Building enterprise trusts in Africa

Laurence Cockcroft

At first sight, an ‘industrial park’ in Uganda, a group of low-income women manufacturing soap in Cameroon, a dressmaker in Dar es Salaam selling into the US, and mango growers on the Kenyan coast may seem to have nothing in common, but all are beneficiaries of trusts fostered by the UK’s Gatsby Charitable Foundation during the last 15 years. Each of the Trusts would probably be able to sustain their activities even without ongoing core funding from Gatsby’

The trusts (in Uganda, Cameroon, Tanzania and Kenya) were established because the Trustees of the Gatsby Foundation felt that much aid designed and controlled by official donors was becoming increasingly dysfunctional, that it was important to assist in building an institutional base for local philanthropy, and that a successful small-scale enterprise sector was critical to Africa’s economic development.

Each of the trusts is governed by a board of local trustees and they are registered as legal entities under national legislation with dual status as trusts and NGOs and with appropriate tax-free status. The trusts now have an average annual budget of about €1 million; they continue to received modest core funding from the Gatsby Foundation but in three cases have managed to access significant project-type funding from other sources.
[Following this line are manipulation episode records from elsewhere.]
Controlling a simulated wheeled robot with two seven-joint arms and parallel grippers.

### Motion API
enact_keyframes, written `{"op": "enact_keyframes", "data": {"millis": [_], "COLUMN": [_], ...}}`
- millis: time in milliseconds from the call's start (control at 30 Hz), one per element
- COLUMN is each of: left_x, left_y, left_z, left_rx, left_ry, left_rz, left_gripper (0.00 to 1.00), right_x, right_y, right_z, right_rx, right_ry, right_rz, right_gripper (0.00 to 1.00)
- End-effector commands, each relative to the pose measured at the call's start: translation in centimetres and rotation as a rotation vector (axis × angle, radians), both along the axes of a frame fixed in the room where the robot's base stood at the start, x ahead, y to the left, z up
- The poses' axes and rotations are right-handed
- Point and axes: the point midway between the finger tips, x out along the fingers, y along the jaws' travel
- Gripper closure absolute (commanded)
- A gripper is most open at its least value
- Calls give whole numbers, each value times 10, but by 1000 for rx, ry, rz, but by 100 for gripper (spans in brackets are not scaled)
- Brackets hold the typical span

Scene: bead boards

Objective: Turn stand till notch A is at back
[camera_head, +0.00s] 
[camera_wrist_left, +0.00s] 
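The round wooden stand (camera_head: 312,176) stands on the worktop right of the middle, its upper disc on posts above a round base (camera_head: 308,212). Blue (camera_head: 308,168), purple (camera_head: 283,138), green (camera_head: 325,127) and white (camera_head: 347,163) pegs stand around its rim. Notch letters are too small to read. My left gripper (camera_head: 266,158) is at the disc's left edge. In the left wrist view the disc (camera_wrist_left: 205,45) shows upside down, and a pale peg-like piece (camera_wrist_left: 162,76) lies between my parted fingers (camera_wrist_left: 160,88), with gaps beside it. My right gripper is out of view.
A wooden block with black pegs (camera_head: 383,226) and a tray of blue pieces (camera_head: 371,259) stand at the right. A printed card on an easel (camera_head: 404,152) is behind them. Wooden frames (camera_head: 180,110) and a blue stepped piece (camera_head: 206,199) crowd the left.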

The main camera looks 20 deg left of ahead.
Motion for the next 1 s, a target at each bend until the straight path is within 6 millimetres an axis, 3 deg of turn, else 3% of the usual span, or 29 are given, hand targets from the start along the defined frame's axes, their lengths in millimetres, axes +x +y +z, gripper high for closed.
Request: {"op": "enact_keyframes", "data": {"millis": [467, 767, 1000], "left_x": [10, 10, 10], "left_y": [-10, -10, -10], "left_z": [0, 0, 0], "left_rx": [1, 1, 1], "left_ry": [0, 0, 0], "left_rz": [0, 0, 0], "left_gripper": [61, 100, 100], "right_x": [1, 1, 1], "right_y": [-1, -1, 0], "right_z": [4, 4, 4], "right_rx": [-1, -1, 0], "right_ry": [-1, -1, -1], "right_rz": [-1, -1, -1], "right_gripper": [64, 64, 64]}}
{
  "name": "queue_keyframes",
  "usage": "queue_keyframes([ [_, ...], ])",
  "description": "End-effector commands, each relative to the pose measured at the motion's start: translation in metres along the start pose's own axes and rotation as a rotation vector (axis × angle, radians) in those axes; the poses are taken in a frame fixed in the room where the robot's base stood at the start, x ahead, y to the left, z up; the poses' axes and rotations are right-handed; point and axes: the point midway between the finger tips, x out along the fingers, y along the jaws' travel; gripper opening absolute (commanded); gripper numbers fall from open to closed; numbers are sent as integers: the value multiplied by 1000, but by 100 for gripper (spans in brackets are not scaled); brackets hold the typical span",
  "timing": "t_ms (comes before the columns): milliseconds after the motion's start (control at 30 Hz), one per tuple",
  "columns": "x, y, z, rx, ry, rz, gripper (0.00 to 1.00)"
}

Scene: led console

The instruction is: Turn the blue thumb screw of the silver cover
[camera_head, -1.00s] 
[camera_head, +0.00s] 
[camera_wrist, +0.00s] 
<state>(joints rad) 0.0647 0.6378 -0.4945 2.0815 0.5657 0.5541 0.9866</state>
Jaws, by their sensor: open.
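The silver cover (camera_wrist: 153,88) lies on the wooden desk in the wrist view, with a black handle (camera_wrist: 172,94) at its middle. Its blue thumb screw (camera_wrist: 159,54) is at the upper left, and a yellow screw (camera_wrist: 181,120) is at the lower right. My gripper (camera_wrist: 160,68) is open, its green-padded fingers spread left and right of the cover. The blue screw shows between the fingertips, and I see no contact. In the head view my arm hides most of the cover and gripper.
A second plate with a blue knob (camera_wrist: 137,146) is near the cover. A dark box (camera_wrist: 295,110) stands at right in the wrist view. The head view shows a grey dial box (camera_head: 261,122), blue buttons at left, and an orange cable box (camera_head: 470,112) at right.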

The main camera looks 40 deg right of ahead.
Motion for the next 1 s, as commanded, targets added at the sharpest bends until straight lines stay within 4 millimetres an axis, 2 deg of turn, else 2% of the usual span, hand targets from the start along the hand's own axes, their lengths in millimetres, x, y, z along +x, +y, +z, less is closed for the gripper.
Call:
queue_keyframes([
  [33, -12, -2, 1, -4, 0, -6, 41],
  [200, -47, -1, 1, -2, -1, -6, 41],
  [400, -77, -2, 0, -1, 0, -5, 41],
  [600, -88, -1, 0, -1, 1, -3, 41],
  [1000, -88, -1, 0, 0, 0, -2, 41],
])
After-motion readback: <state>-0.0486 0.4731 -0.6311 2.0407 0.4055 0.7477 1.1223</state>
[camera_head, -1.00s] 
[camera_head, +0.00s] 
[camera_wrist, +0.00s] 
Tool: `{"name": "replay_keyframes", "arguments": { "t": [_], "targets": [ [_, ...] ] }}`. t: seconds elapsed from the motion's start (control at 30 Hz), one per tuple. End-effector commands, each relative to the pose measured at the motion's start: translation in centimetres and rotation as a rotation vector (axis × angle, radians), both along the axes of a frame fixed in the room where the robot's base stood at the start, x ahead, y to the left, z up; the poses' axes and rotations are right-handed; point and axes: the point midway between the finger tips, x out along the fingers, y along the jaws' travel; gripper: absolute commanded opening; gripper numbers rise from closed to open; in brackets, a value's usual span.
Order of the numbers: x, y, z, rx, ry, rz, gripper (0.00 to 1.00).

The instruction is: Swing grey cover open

Although the common initial theme was support for small-scale enterprise, the trusts have interpreted this in different ways and now have significantly different strategies and products. The Cameroon Gatsby Foundation is entirely engaged in microfinance for low-income women in both rural and peri-urban areas (adding technical assistance and market access to the finance); the Tanzania Gatsby Trust is both a ‘wholesaler’ of funds to other microfinance NGOs and runs its own women’s microfinance programme, as well as having a very comprehensive technical assistance programme with an emphasis on accessing regional and international markets; the Kenya Gatsby Trust has as its prime focus the identification of opportunities along product value chains and the ways in which SMEs can take advantage of them. It is working with a number of larger-scale business partners to develop these opportunities. The Uganda Gatsby Trust is engaged in an outreach programme from the Faculty of Technology in the University of Makerere. This works through ‘Gatsby Clubs’ in 21 Ugandan towns and now incorporates more than 1,500 medium-scale SMEs, providing them with credit, market access and cost-efficient adjustments to their technologies.

After a good deal of trial and error the trusts’ credit programmes are successful, with repayment rates of about 95 per cent, mainly within a 12-month time frame, and correspondingly positive payment of interest (which is generally a few points below the market rate). Broader assessment of the trusts’ successful performance is designed to take into account criteria such as the number of individuals trained both in new techniques and in financial management, the development of organizational capacity among borrowers and grantees, and the impact of credit on household welfare. Assessment systems are being improved as part of the work in progress.

The success of the trusts has inspired the Gatsby trustees to establish a similar vehicle for the agricultural strand of their work, which until 2005 was managed directly from the UK. The Kilimo Trust is now up and running in Kampala, Uganda and is designed to serve the East African region. Its focus is both on the farm-level application of new technologies and on support for the institutional framework to make this effective.

As a boost to the growing number of private sector enterprises in the agricultural sector, Kilimo is also a key shareholder in African Agricultural Capital (AAC), an investment company in which the other equity partners are the Rockefeller Foundation and Volksvermogen of Belgium.

These institutional arrangements provide the Gatsby Foundation with a very useful set of intermediary organizations through which to work amidst Africa’s uncertainties. The key to the country trusts has been the enthusiasm and integrity of both trustees and senior managers, whose local knowledge has ensured that risks can be minimized.

In a world in which both governmental organizations and NGOs can be dysfunctional, this has been invaluable and is a base on which Gatsby can continue to build.

Laurence Cockcroft is Adviser to the Gatsby Charitable Foundation on its Africa programme. Email FLCockcroft@blueyonder.co.uk
This article is based on a talk given at the EFC Conference on 27 May.